Swedish trio Svvamp is the real deal. Countless bands today strive to sound genuine — whether faking their way through a ProTools pastiche of carefully assembled takes, painstakingly tarnishing tracks to give them a “live feel” or simply copying the style of their favorite band. And, usually, their posturing is entirely transparent.
Every once in a while though, you find a band without self-conscious pretense that truly echoes the mood and vibe of an era when the rulebooks were burned with the draft cards and the act of playing rock’n’roll was simultaneously defiant and inherently casual. Svvamp is just that type of primordial beauty captured on a perfect 11-song debut.
Svvamp was created by three friends – Adam Johansson, Henrik Bjorklund and Erik Stahlgren – drawn together for the sake of jamming and a love of rock, folk and blues. Their resulting heavy psych sound is immediately gripping in its homespun feel and hints of Cream, Eric Bell-era Thin Lizzy, CCR and Crazy Horse.
“Our first recordings were made on a 4-channel cassette PortaPro (with microphones that we found lying around) and were really crude, recorded live to cassette,” the band explains. “We grew fond of that live feel and demo takes started to sound like finished songs. Over time, with almost everything made live in our rehearsal room, it became a full album.”

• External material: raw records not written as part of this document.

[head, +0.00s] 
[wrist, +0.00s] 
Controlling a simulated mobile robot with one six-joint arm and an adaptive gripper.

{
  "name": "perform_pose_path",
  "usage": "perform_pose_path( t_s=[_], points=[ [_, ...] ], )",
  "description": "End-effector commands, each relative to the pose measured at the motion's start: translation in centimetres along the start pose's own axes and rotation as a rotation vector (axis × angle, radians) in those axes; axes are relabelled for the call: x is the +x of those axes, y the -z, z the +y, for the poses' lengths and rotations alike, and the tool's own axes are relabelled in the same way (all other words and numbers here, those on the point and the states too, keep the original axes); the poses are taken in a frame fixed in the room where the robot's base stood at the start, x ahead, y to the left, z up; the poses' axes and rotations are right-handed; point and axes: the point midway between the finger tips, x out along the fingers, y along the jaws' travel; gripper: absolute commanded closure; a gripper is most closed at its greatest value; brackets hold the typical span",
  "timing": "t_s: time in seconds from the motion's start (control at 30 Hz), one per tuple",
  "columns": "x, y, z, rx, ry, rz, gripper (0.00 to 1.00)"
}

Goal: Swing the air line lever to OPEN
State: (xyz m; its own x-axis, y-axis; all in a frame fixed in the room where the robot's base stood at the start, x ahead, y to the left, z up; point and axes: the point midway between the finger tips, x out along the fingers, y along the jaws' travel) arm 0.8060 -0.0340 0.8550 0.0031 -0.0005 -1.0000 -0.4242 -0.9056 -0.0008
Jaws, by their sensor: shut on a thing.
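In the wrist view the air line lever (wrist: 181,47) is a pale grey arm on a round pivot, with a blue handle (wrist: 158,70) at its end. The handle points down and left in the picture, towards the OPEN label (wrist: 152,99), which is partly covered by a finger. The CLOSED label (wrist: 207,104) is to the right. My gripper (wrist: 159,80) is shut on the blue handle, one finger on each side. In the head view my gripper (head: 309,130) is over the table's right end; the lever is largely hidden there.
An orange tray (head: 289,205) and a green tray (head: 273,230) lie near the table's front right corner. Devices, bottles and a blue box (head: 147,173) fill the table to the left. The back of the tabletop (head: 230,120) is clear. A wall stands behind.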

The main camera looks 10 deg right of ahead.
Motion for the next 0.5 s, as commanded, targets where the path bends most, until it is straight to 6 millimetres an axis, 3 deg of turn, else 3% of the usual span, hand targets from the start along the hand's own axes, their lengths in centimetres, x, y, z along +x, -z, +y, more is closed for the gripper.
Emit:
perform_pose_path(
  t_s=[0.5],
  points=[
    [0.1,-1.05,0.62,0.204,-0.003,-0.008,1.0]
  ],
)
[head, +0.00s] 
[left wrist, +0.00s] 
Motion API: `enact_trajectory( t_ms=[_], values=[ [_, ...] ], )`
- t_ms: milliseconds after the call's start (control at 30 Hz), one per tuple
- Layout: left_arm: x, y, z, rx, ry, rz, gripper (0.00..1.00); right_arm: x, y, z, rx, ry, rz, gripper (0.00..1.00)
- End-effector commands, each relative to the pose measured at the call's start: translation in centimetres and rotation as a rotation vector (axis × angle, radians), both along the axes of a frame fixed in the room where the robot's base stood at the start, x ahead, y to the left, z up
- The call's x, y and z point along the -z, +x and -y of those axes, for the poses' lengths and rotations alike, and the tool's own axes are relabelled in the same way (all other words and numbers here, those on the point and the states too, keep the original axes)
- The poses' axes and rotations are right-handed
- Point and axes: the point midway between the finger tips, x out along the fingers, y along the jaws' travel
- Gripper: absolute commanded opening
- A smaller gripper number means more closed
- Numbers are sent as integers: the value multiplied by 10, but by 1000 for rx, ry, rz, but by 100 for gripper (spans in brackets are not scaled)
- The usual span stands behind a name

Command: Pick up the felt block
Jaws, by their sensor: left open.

“Serpent in the Sky” kicks things off with a syncopated bluesy riff romp, while “Burning Down” echoes the stomping freeform feel of the New Yardbirds’ “How Many More Times.” Once things settle in to the laid back shuffle of “Free At Last”, Svvamp really finds its groove and lets loose like Axis: Bold As Love Jimi Hendrix. “Time” sounds almost like Ziggy Stardust era Bowie with a boogie swagger and cheeky vocals. “Set My Foot and Leave” sounds as earnest and unpretentious as The Faces (and at times like Rod Stewart’s “Maggie May”, without all that shaggy, smug Rodness). Elsewhere, “Blue In the Face” slips into a heavy groove while “Oh, Girl” bashes out stop ’n’ go riffs with the Marshall stack dramatics of Blue Cheer. Chiming mandolin and acoustic guitars lead the charming closing anthem, “Down By The River” (not the Neil Young song).